African Evaluation Journal (Jun 2024)
Unpacking locally led research and evaluation through the lens of collaborative autoethnography
Abstract
Background: Evaluation in Africa and the Global South has been driven by external, often foreign, actors and focused on meeting donor funding needs, conducted through the lens of ‘others’ other than the affected populations. There is growing interest to change or decolonise this trend in the international development community. Objectives: To address the fundamental question of positionality in redefining the scope and understanding of locally-led evaluation.
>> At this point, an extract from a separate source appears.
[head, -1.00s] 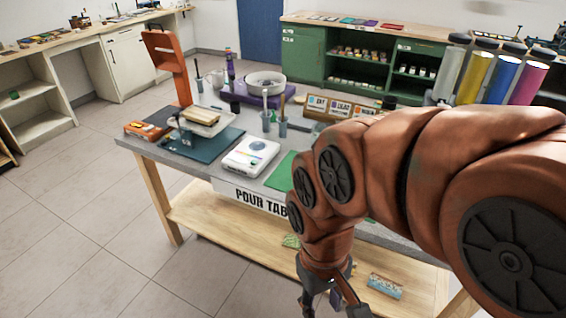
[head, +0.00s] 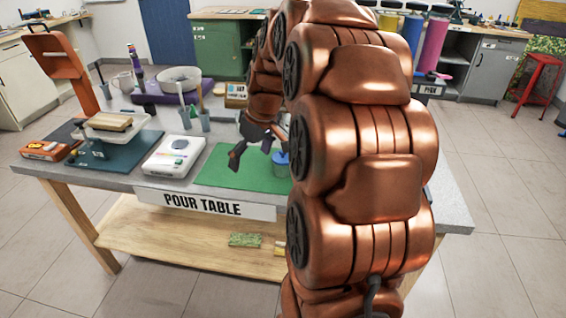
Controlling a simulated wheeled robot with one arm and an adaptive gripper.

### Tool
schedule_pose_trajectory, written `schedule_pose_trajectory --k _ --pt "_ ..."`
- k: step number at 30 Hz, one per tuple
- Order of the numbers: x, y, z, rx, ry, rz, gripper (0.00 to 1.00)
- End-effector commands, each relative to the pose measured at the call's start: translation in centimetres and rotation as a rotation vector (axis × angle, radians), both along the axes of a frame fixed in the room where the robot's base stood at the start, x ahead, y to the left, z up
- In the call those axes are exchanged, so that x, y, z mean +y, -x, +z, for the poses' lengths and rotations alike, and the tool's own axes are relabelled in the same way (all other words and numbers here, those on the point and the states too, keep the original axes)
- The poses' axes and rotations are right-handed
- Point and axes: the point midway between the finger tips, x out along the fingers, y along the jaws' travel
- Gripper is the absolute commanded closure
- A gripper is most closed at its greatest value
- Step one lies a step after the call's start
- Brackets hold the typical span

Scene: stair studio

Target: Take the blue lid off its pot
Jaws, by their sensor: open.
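A small pot with a blue lid (head: 281,159) stands on the green mat (head: 232,177) on the pour table, partly hidden behind my arm. The lid appears to sit on the pot. My gripper (head: 254,160) is open above the green mat, just left of the pot. Its dark fingers point down and left. I cannot tell whether any finger touches the lid.
A white scale (head: 175,157) stands left of the mat. Further left are a teal mat (head: 115,152), a white tray with a sponge-like block, and an orange stand (head: 60,65). Cups (head: 187,117) and a white bowl (head: 180,78) stand behind.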

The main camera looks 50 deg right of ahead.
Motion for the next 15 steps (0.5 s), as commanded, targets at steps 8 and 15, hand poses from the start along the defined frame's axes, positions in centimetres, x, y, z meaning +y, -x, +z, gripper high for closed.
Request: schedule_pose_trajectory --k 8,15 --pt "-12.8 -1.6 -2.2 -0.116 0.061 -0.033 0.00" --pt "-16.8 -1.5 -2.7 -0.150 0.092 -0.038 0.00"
Method: This qualitative research article departs from the practice of externally driven evaluation and adopts a methodology called collaborative autoethnography. Its strength is that it is experiential and reflective, and the researcher is also the researched. The collaborative nature tampers the extreme subjectivity in the legitimate analysis of personal experiences to interpret wider cultural, political, and social phenomena. Results: We found that the notion of locally-led evaluation is highly nuanced and contested, and goes beyond a dichotomy between the ‘local’ and the ‘external’. Another arena of contestation which our research clarifies is the outcomes of locally-led evaluation. Local leadership of evaluation processes alone does not guarantee contextualised, participatory evaluation. Conclusion: The localised adaptation and application of evaluation principles and practices are essential for relevance. But there is no one-cap-fit-all checklist. Much comes down to the values, mindsets, and competencies of evaluators. Contribution: We propose that epistemology and methodology should go hand-in-hand with questions of identity or geography in evaluation, if relevance, robust application of indigenous methodologies, participation of the affected populations and uptake are the expected outcomes.